* Request *
Write the data out again, exactly as given.

* Available data *
┄┄┄┄┄┄┄┄┄┄

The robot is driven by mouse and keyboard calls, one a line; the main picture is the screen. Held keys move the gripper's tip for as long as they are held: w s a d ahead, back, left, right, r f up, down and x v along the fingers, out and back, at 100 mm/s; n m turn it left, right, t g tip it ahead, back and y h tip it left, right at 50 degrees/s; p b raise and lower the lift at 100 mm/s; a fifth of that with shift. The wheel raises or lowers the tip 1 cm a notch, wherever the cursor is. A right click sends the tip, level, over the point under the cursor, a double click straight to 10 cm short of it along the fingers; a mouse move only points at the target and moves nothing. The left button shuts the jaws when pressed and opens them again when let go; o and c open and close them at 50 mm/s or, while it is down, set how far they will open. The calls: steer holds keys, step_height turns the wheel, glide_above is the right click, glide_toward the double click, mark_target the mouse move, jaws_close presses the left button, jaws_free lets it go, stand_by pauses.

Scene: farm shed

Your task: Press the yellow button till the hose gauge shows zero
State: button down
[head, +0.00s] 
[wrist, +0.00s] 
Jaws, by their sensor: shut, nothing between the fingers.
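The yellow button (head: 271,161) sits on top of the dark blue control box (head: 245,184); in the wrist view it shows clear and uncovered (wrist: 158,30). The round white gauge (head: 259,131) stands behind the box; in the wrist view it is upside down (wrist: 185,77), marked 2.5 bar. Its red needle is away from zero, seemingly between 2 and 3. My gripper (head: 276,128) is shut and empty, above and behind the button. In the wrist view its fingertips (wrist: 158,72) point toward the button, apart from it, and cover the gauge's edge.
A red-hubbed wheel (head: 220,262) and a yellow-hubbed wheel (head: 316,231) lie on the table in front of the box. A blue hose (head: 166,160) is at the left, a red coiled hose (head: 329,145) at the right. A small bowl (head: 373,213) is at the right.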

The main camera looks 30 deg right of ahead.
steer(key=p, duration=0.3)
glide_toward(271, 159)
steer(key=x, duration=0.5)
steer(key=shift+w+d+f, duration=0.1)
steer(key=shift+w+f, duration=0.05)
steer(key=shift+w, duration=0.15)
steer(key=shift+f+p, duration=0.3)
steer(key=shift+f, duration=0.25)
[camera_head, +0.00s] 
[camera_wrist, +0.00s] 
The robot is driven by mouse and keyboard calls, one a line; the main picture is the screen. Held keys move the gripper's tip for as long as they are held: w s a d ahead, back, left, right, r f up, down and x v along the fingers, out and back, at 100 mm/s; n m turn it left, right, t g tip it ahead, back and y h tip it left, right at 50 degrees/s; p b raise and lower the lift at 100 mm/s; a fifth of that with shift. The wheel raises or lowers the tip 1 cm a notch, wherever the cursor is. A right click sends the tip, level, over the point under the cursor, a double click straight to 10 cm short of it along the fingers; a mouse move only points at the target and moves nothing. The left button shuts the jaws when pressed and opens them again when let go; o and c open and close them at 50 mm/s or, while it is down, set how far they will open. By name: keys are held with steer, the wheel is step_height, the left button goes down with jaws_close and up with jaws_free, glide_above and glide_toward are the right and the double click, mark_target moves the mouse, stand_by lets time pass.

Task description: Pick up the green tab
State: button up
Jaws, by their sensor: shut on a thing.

┄┄┄┄┄┄┄┄┄┄

* In response *
The robot is driven by mouse and keyboard calls, one a line; the main picture is the screen. Held keys move the gripper's tip for as long as they are held: w s a d ahead, back, left, right, r f up, down and x v along the fingers, out and back, at 100 mm/s; n m turn it left, right, t g tip it ahead, back and y h tip it left, right at 50 degrees/s; p b raise and lower the lift at 100 mm/s; a fifth of that with shift. The wheel raises or lowers the tip 1 cm a notch, wherever the cursor is. A right click sends the tip, level, over the point under the cursor, a double click straight to 10 cm short of it along the fingers; a mouse move only points at the target and moves nothing. The left button shuts the jaws when pressed and opens them again when let go; o and c open and close them at 50 mm/s or, while it is down, set how far they will open. The calls: steer holds keys, step_height turns the wheel, glide_above is the right click, glide_toward the double click, mark_target the mouse move, jaws_close presses the left button, jaws_free lets it go, stand_by pauses.

Scene: farm shed

Your task: Press the yellow button till the hose gauge shows zero
State: button down
[head, +0.00s] 
[wrist, +0.00s] 
Jaws, by their sensor: shut, nothing between the fingers.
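The yellow button (head: 271,161) sits on top of the dark blue control box (head: 245,184); in the wrist view it shows clear and uncovered (wrist: 158,30). The round white gauge (head: 259,131) stands behind the box; in the wrist view it is upside down (wrist: 185,77), marked 2.5 bar. Its red needle is away from zero, seemingly between 2 and 3. My gripper (head: 276,128) is shut and empty, above and behind the button. In the wrist view its fingertips (wrist: 158,72) point toward the button, apart from it, and cover the gauge's edge.
A red-hubbed wheel (head: 220,262) and a yellow-hubbed wheel (head: 316,231) lie on the table in front of the box. A blue hose (head: 166,160) is at the left, a red coiled hose (head: 329,145) at the right. A small bowl (head: 373,213) is at the right.

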The main camera looks 30 deg right of ahead.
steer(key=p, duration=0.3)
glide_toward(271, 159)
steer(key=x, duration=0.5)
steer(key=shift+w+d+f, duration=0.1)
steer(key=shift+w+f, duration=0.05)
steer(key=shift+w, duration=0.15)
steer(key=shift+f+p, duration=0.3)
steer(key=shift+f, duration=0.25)
[camera_head, +0.00s] 
[camera_wrist, +0.00s] 
The robot is driven by mouse and keyboard calls, one a line; the main picture is the screen. Held keys move the gripper's tip for as long as they are held: w s a d ahead, back, left, right, r f up, down and x v along the fingers, out and back, at 100 mm/s; n m turn it left, right, t g tip it ahead, back and y h tip it left, right at 50 degrees/s; p b raise and lower the lift at 100 mm/s; a fifth of that with shift. The wheel raises or lowers the tip 1 cm a notch, wherever the cursor is. A right click sends the tip, level, over the point under the cursor, a double click straight to 10 cm short of it along the fingers; a mouse move only points at the target and moves nothing. The left button shuts the jaws when pressed and opens them again when let go; o and c open and close them at 50 mm/s or, while it is down, set how far they will open. By name: keys are held with steer, the wheel is step_height, the left button goes down with jaws_close and up with jaws_free, glide_above and glide_toward are the right and the double click, mark_target moves the mouse, stand_by lets time pass.

Task description: Pick up the green tab
State: button up
Jaws, by their sensor: shut on a thing.

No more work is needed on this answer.